> [JOB]:
Return every line of the records below verbatim, with no pictures in the copy.

::: DATASET ROWS :::

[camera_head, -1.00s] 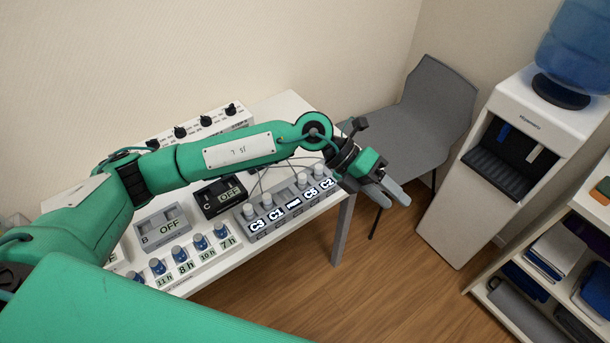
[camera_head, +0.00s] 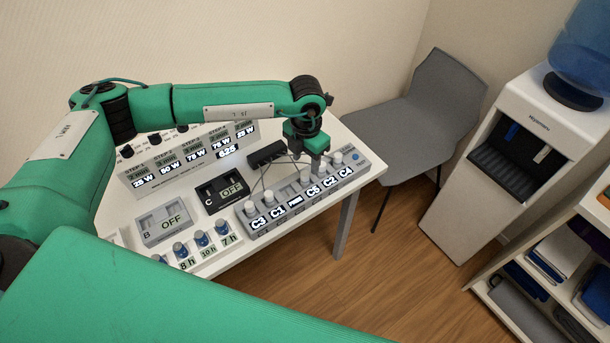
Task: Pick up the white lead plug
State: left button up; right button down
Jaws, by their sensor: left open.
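A grey lead box (camera_head: 262,232) with lit labels such as C3, C1, C5, C2 and C4 lies along the table's right front side. Several white plugs stand upright in it, among them one above C3 (camera_head: 250,207), one above C1 (camera_head: 269,198) and one towards the C2 and C4 end (camera_head: 337,158). Thin leads run from the box to a black block (camera_head: 266,154). My left gripper (camera_head: 317,163) is open and points down over the middle-right part of the box. Its fingers hide part of the plug row there. I cannot tell whether they touch a plug. My right gripper is out of view.
A step display panel (camera_head: 185,160) stands behind. A grey chair (camera_head: 430,115) and a water dispenser (camera_head: 500,160) are at the right.

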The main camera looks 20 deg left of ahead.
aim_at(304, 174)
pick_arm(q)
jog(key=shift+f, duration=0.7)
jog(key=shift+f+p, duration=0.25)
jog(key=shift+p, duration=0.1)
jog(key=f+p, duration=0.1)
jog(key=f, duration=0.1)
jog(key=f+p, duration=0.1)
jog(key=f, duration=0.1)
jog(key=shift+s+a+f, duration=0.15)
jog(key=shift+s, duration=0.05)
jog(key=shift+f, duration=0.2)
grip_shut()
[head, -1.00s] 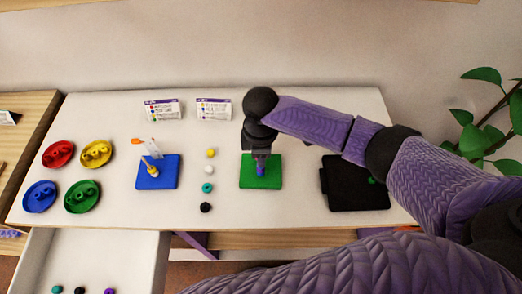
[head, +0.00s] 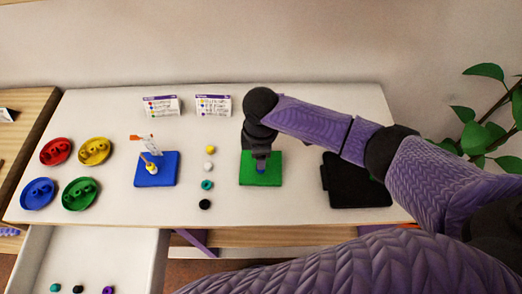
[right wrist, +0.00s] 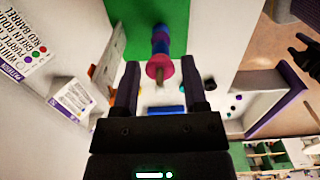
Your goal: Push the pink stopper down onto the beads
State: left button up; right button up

:::

> [WRITTEN REPLY]:
[camera_head, -1.00s] 
[camera_head, +0.00s] 
Task: Pick up the white lead plug
State: left button up; right button down
Jaws, by their sensor: left open.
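A grey lead box (camera_head: 262,232) with lit labels such as C3, C1, C5, C2 and C4 lies along the table's right front side. Several white plugs stand upright in it, among them one above C3 (camera_head: 250,207), one above C1 (camera_head: 269,198) and one towards the C2 and C4 end (camera_head: 337,158). Thin leads run from the box to a black block (camera_head: 266,154). My left gripper (camera_head: 317,163) is open and points down over the middle-right part of the box. Its fingers hide part of the plug row there. I cannot tell whether they touch a plug. My right gripper is out of view.
A step display panel (camera_head: 185,160) stands behind. A grey chair (camera_head: 430,115) and a water dispenser (camera_head: 500,160) are at the right.

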The main camera looks 20 deg left of ahead.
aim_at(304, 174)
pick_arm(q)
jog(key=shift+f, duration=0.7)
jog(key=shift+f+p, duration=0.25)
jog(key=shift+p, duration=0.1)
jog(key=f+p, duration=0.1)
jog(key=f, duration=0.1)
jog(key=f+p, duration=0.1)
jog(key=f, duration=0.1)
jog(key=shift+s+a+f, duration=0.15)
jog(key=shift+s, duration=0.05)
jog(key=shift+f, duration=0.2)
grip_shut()
[head, -1.00s] 
[head, +0.00s] 
[right wrist, +0.00s] 
Your goal: Push the pink stopper down onto the beads
State: left button up; right button up

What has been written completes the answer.